### Your task
Write the records out again exactly, leaving no images in.

### Data supplied

--

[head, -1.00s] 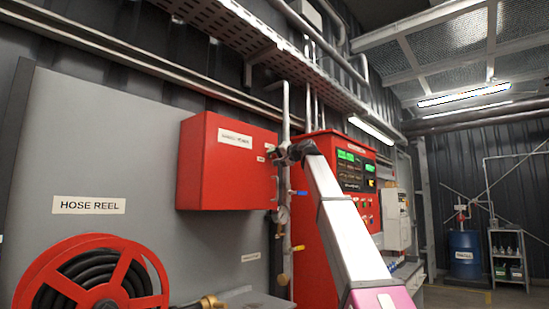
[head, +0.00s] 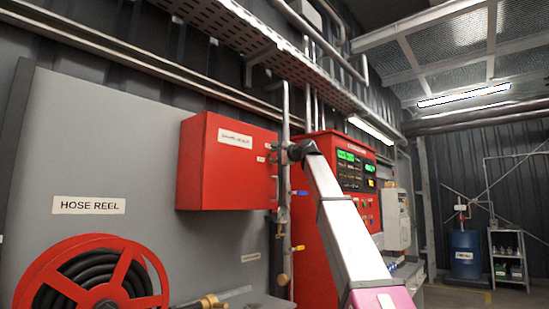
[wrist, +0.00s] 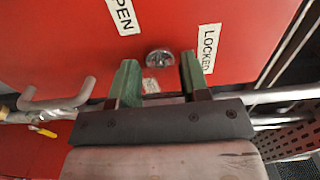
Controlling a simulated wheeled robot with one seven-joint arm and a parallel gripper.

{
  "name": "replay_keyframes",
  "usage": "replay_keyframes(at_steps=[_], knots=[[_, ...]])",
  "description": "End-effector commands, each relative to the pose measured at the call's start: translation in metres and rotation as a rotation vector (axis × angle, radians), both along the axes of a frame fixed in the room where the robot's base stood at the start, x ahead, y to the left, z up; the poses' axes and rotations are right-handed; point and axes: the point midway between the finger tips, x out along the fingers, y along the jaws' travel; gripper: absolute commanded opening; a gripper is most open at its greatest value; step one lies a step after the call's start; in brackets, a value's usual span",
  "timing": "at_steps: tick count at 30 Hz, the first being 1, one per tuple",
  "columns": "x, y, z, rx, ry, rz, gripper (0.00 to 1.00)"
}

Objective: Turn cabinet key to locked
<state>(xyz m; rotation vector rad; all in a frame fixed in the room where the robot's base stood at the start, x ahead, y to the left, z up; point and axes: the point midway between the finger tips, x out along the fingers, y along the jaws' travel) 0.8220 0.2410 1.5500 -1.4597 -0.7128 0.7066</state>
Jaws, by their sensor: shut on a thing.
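The red cabinet (head: 222,165) is on the grey panel in the head view, and its red face (wrist: 235,40) fills much of the wrist view. A round silver lock (wrist: 158,58) sits on that face between the OPEN label (wrist: 124,14) and the LOCKED label (wrist: 208,47). My gripper (wrist: 158,72) is at the lock, its two green fingers on either side of it. It is shut on the cabinet key, whose outline I cannot make out from the lock. In the head view my gripper is small at the cabinet's right edge.
A bent metal handle (wrist: 57,98) is left of my fingers in the wrist view. A vertical pipe and a red control panel (head: 315,240) stand right of the cabinet. The hose reel (head: 92,280) is at lower left. Open floor lies far right.

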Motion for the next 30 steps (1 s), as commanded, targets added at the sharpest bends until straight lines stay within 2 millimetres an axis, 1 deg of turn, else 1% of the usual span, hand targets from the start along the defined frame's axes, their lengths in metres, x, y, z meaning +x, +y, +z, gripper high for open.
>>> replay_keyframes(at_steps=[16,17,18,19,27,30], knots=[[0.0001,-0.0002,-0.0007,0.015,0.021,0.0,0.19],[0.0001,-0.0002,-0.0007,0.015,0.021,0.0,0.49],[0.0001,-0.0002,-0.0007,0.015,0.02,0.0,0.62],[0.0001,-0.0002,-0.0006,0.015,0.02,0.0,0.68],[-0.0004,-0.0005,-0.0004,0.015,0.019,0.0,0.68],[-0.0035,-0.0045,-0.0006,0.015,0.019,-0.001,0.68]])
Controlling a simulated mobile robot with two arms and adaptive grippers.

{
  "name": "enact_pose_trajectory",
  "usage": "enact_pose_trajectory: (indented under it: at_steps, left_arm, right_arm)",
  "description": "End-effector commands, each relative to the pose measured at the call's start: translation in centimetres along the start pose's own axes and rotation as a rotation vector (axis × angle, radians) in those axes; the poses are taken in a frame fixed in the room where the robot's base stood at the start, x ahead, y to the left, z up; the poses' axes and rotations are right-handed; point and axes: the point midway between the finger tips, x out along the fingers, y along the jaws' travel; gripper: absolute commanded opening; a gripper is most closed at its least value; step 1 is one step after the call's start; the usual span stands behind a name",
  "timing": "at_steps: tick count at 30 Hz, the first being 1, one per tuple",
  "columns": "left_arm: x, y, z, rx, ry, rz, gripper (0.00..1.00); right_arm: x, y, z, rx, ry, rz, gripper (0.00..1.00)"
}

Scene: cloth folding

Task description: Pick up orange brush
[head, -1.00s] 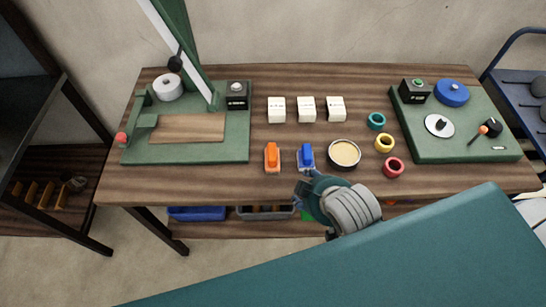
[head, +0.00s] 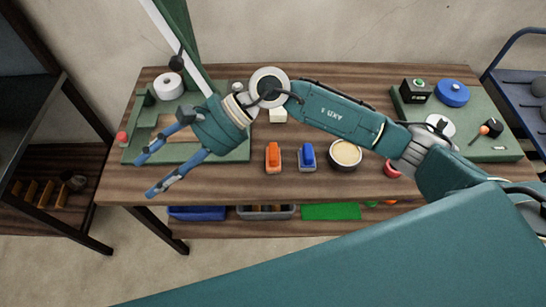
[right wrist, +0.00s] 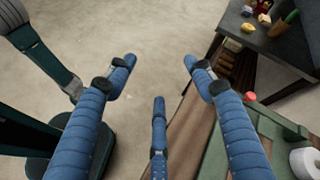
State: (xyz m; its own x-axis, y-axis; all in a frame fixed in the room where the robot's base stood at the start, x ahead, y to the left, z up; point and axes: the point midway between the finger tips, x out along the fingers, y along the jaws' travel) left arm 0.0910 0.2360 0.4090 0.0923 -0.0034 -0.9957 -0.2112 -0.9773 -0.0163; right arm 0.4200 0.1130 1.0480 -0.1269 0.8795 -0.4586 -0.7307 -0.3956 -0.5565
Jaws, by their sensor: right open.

--

### Correct response
[head, -1.00s] 
[head, +0.00s] 
[wrist, +0.00s] 
Controlling a simulated wheeled robot with one seven-joint arm and a parallel gripper.

{
  "name": "replay_keyframes",
  "usage": "replay_keyframes(at_steps=[_], knots=[[_, ...]])",
  "description": "End-effector commands, each relative to the pose measured at the call's start: translation in metres and rotation as a rotation vector (axis × angle, radians), both along the axes of a frame fixed in the room where the robot's base stood at the start, x ahead, y to the left, z up; the poses' axes and rotations are right-handed; point and axes: the point midway between the finger tips, x out along the fingers, y along the jaws' travel; gripper: absolute commanded opening; a gripper is most open at its greatest value; step one lies a step after the call's start; in brackets, a value's usual span",
  "timing": "at_steps: tick count at 30 Hz, the first being 1, one per tuple",
  "columns": "x, y, z, rx, ry, rz, gripper (0.00 to 1.00)"
}

Objective: Turn cabinet key to locked
<state>(xyz m; rotation vector rad; all in a frame fixed in the room where the robot's base stood at the start, x ahead, y to the left, z up; point and axes: the point midway between the finger tips, x out along the fingers, y along the jaws' travel) 0.8220 0.2410 1.5500 -1.4597 -0.7128 0.7066</state>
Jaws, by their sensor: shut on a thing.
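The red cabinet (head: 222,165) is on the grey panel in the head view, and its red face (wrist: 235,40) fills much of the wrist view. A round silver lock (wrist: 158,58) sits on that face between the OPEN label (wrist: 124,14) and the LOCKED label (wrist: 208,47). My gripper (wrist: 158,72) is at the lock, its two green fingers on either side of it. It is shut on the cabinet key, whose outline I cannot make out from the lock. In the head view my gripper is small at the cabinet's right edge.
A bent metal handle (wrist: 57,98) is left of my fingers in the wrist view. A vertical pipe and a red control panel (head: 315,240) stand right of the cabinet. The hose reel (head: 92,280) is at lower left. Open floor lies far right.

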Motion for the next 30 steps (1 s), as commanded, targets added at the sharpest bends until straight lines stay within 2 millimetres an axis, 1 deg of turn, else 1% of the usual span, hand targets from the start along the defined frame's axes, their lengths in metres, x, y, z meaning +x, +y, +z, gripper high for open.
>>> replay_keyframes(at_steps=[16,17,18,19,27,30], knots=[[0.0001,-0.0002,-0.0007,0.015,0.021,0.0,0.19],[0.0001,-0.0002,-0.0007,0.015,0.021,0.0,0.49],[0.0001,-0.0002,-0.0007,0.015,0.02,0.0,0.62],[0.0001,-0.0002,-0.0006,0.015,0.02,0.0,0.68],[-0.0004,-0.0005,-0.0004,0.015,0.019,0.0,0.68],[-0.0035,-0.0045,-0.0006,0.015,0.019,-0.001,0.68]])
Controlling a simulated mobile robot with two arms and adaptive grippers.

{
  "name": "enact_pose_trajectory",
  "usage": "enact_pose_trajectory: (indented under it: at_steps, left_arm, right_arm)",
  "description": "End-effector commands, each relative to the pose measured at the call's start: translation in centimetres along the start pose's own axes and rotation as a rotation vector (axis × angle, radians) in those axes; the poses are taken in a frame fixed in the room where the robot's base stood at the start, x ahead, y to the left, z up; the poses' axes and rotations are right-handed; point and axes: the point midway between the finger tips, x out along the fingers, y along the jaws' travel; gripper: absolute commanded opening; a gripper is most closed at its least value; step 1 is one step after the call's start; the usual span stands behind a name",
  "timing": "at_steps: tick count at 30 Hz, the first being 1, one per tuple",
  "columns": "left_arm: x, y, z, rx, ry, rz, gripper (0.00..1.00); right_arm: x, y, z, rx, ry, rz, gripper (0.00..1.00)"
}

Scene: cloth folding

Task description: Pick up orange brush
[head, -1.00s] 
[head, +0.00s] 
[right wrist, +0.00s] 
State: (xyz m; its own x-axis, y-axis; all in a frame fixed in the room where the robot's base stood at the start, x ahead, y to the left, z up; point and axes: the point midway between the finger tips, x out along the fingers, y along the jaws' travel) left arm 0.0910 0.2360 0.4090 0.0923 -0.0034 -0.9957 -0.2112 -0.9773 -0.0163; right arm 0.4200 0.1130 1.0480 -0.1269 0.8795 -0.4586 -0.7307 -0.3956 -0.5565
Jaws, by their sensor: right open.

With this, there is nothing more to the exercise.